Authors Publication date
2012
Publication type
Thesis
Summary This thesis empirically studies different facets of senior citizens' behaviors in the context of an individualization of retirement choices linked to reforms of the old-age insurance systems. The first two chapters are analyses of the impact of work on health where I use the reforms of the French general pension scheme as exogenous shocks. Health is evaluated on two criteria: well-being (physical, mental, social) and mortality. I show the harmful effects of work on physical health and that it increases mortality. However, the nature and magnitude of the effects are very heterogeneous according to gender, education or income level. Less educated people suffer more physical damage from work, and women improve their sociability more than men after retirement.
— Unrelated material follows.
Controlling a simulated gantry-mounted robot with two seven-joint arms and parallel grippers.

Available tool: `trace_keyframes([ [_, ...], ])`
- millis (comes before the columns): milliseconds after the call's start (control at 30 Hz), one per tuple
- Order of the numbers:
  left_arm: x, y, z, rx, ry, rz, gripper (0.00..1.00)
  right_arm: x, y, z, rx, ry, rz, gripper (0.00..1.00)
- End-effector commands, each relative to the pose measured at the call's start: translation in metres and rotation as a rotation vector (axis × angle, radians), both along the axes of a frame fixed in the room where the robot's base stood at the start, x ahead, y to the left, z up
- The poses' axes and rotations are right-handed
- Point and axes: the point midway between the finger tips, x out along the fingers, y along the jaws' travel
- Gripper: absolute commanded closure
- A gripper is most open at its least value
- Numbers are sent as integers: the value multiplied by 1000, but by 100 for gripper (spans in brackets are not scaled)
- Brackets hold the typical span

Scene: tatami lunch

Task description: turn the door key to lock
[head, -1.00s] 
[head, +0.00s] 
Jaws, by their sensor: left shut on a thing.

Working time during life increases mortality for men with the lowest pensions (less than 954 euros per month), while other income groups are more affected by retirement age. The third chapter compares the rigidity of employment rates of older workers in the face of pension reforms in OECD countries. Without any real causal link, pension reforms aimed at increasing the employment of older workers are much more effective when labour relations are considered harmonious. Moreover, the rigidity of employment is accompanied by a strong dispersion of opinions on this issue within the population. The origin of the heterogeneities in behavior must be analyzed. The fourth chapter focuses on one of them: differences in the experiences of older workers with economic shocks. I show that economic growth during childhood makes people more optimistic about the future of the US economy. The sons of the unemployed are more pessimistic than the rest of the population about their own future in the labor market. This pessimism is not justified because they are less likely to be fired from their jobs. In addition, they are more risk-averse and uncertain as they are less likely to invest their capital in the financial markets and more likely to frame their inheritance through the writing of a will. Sufficiently high unemployment benefits reduce or even cancel this phenomenon.